Com escândalo, se não com ridículo, foi recebida a afirmação de Nietzsche de que a Europa precisava de passar por um século de analfabetismo.

Meio século depois, o etnólogo português Adolfo Coelho, publicava um livro intitulado «Cultura e Analfabetismo», no qual defendia a tese de que o conhecimento da escrita e da leitura em nada contribuía para o progresso de um povo. E aproveitando a onda de horror contra a barbárie germânica, promovida, então como hoje, pela guerra mundial decorrente, Adolfo Coelho mostrava que, sendo a Alemanha um dos povos com menos analfabetos, era também o mais horrífico dos povos aos olhos moralistas dos países ofendidos. Aliás, de evidente significação era já o título do breve estudo, «Cultura e Analfabetismo», termos conjuntados pois conciliáveis.

Da cultura possuía Adolfo Coelho uma noção germânica, já então patentemente oposta à «ilustração» alfabética que o iluminismo exigia da varinha de condão da política que lhe corresponderia e que de facto lhe correspondeu, durante o século XIX. A cultura não era o alfa e o beta das primeiras letras, mas o alfa e o ómega da realidade nacional.

Etnólogo, Adolfo Coelho definia a etnografia como sendo o estudo da formação das tradições de um povo; isto é: a etnografia é o estudo da cultura popular. Logo, muito distante do significado ainda hoje predominante da cultura como divulgação, estava o etnólogo português.

A cultura popular não seria, como não é, o corpo dos conhecimentos humanos postos ao alcance de todos, por virtude de um rebaixamento desses conhecimentos a fórmulas vulgares por vulgarizadas, fáceis por facilitadas e falsas por falsificadoras. A cultura popular seria, como é, uma sabedoria própria do povo, por ele criada e por ele guardada, original e profunda.

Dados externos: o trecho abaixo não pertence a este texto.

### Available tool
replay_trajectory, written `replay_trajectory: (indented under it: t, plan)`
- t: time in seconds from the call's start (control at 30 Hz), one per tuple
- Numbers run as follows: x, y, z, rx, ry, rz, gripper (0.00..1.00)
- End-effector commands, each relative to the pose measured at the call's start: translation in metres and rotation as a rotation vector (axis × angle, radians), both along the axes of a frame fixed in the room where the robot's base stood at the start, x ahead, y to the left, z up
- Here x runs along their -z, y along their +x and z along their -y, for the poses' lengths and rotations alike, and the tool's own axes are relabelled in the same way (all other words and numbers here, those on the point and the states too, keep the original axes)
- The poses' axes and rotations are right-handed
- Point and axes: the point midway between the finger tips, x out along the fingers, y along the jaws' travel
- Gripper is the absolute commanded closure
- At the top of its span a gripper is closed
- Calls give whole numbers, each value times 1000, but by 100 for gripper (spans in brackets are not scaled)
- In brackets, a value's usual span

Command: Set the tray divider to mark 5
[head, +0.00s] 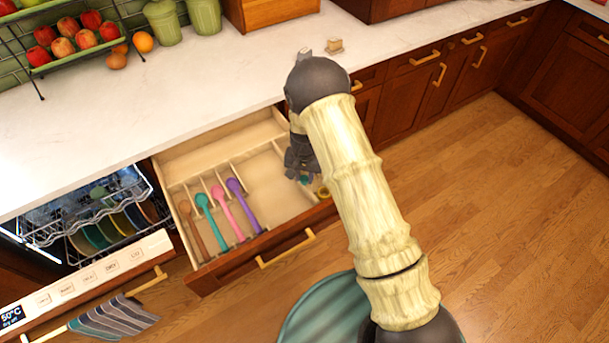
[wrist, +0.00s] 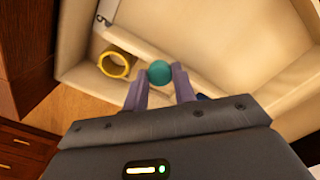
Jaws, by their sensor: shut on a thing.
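The pale wooden tray (head: 190,160) sits in the open drawer. In the wrist view a round teal knob (wrist: 160,72) is between the two purple-grey fingers of my gripper (wrist: 160,82), beside a pale divider strip (wrist: 190,76). In the head view my gripper (head: 303,178) reaches down into the right end of the drawer and hides much of that area. A yellow ring (wrist: 115,64) lies just left of the knob in the wrist view; it also shows in the head view (head: 323,192).
Brown, teal, pink and purple spoons (head: 224,212) lie in narrow slots at the tray's left; its middle is bare. An open dishwasher (head: 110,235) with plates stands left of the drawer. The white counter (head: 180,90) edges the drawer's back. Open wooden floor lies to the right.

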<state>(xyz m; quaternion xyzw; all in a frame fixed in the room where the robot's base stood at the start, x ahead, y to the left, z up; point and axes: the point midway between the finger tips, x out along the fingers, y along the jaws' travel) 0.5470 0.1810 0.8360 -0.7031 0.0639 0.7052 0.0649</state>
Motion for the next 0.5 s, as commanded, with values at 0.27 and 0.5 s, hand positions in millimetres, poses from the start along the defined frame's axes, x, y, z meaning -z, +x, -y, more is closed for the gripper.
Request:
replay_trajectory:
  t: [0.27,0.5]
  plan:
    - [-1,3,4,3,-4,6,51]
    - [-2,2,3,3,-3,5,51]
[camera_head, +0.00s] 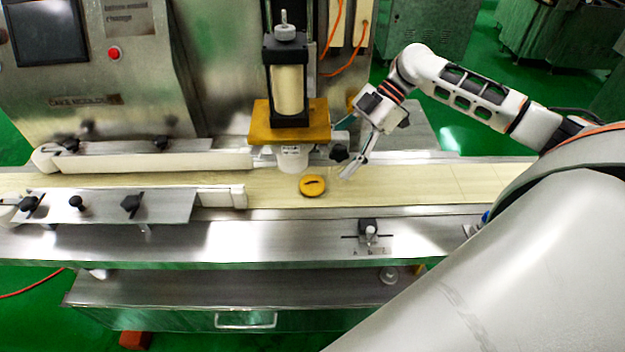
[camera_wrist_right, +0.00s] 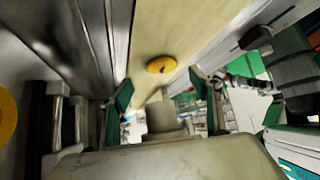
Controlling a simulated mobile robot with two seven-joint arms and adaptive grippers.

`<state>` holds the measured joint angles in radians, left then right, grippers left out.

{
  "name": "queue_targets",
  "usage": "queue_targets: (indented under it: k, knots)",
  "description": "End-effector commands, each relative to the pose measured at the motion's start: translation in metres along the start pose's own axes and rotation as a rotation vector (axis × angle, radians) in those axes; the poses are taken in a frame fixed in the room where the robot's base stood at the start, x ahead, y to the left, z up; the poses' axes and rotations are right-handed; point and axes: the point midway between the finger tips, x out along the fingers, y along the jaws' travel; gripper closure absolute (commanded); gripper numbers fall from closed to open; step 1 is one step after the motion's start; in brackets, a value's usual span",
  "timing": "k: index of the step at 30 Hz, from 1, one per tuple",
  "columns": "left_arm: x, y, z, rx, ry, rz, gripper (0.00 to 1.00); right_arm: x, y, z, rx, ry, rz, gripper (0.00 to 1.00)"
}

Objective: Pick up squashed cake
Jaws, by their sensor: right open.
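The squashed cake (camera_head: 312,186) is a flat, round, yellow-orange disc with a dark mark on top. It lies on the pale conveyor belt, just in front of and below the white stamping head. In the right wrist view the cake (camera_wrist_right: 161,65) shows ahead of my fingers, near the line between them. My right gripper (camera_head: 350,172) is to the right of the cake, low over the belt and apart from it. Its two fingers (camera_wrist_right: 160,95) stand open with nothing between them. My left gripper does not show.
The stamping press (camera_head: 289,95) with its yellow plate (camera_head: 262,125) stands right behind the cake. White guide rails (camera_head: 150,163) line the belt on the left. The belt (camera_head: 430,185) is bare to the right. A black knob (camera_head: 339,153) sits close to my right gripper.

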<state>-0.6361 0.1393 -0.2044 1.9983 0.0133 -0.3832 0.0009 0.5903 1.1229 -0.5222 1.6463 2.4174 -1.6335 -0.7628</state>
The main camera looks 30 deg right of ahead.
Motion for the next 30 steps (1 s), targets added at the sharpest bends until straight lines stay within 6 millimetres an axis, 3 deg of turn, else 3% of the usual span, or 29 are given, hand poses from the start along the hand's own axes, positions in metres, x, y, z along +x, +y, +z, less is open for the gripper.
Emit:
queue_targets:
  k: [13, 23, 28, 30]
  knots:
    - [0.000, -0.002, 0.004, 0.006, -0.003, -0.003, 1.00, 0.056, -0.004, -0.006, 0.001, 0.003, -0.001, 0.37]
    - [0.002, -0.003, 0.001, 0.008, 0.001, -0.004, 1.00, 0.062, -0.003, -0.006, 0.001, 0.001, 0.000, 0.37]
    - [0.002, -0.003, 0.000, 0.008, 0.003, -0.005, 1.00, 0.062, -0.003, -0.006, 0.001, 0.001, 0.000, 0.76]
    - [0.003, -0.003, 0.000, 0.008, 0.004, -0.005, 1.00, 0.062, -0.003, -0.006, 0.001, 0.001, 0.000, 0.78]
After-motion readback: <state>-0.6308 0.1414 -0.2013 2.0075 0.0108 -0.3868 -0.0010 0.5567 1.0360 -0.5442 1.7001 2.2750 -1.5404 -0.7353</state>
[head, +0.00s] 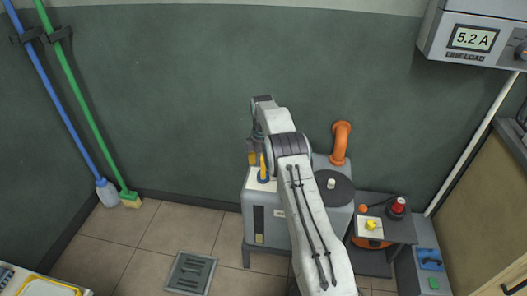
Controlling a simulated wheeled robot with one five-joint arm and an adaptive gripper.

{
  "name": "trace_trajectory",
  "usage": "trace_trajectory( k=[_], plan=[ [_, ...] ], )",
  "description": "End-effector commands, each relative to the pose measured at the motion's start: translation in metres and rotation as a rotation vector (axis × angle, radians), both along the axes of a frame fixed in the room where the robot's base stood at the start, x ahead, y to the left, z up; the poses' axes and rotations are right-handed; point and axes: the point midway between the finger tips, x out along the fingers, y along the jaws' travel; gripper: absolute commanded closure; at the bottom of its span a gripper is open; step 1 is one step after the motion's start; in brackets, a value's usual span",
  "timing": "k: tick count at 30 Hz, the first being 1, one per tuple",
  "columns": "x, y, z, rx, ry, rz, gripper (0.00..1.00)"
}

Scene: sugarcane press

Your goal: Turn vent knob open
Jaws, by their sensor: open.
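My gripper (257,160) hangs from the far end of my arm, over the left edge of the grey machine (258,206). Its jaws are open, with one amber finger showing at the left. A small yellow upright part with a blue base (263,177) stands on the machine top right at the fingers; I cannot tell whether they touch it. A pale knob (331,184) sits on the machine's dark round lid. A yellow knob (371,225) sits on a white plate to the right. No label shows which is the vent knob. My arm hides the middle of the machine.
A red button (398,206) stands on the dark side stand at the right. A load meter (471,38) reads 5.2 A. Tiled floor with a drain grate (190,273) is clear at the left.

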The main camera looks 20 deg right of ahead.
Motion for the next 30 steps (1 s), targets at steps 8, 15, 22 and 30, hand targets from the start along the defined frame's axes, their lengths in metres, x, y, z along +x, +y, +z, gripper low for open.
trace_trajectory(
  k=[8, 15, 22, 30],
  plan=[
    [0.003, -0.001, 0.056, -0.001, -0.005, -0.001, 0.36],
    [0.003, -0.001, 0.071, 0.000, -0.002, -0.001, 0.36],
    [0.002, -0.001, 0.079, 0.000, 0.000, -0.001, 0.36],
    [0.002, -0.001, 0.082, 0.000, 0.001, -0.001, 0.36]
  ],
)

Definida deste modo a cultura, importava sobremaneira conhecê-la, tomar consciência dela, e desenvolvê-la nas diversas formas de actividade que, nela se inspirando, por ela adquiririam originalidade e verdade.

Assim, o etnógrafo seria o estudioso da origem cultural ou popular. Um grau acima, o etnólogo interpretaria os elementos da etnografia, possibilitando a sua utilização pela arte, pela filosofia e pela religião, e, mais do que possibilitando, nelas os integrando. Só existia uma arte autêntica – e uma filosofia e uma religião – quando radicadas no povo.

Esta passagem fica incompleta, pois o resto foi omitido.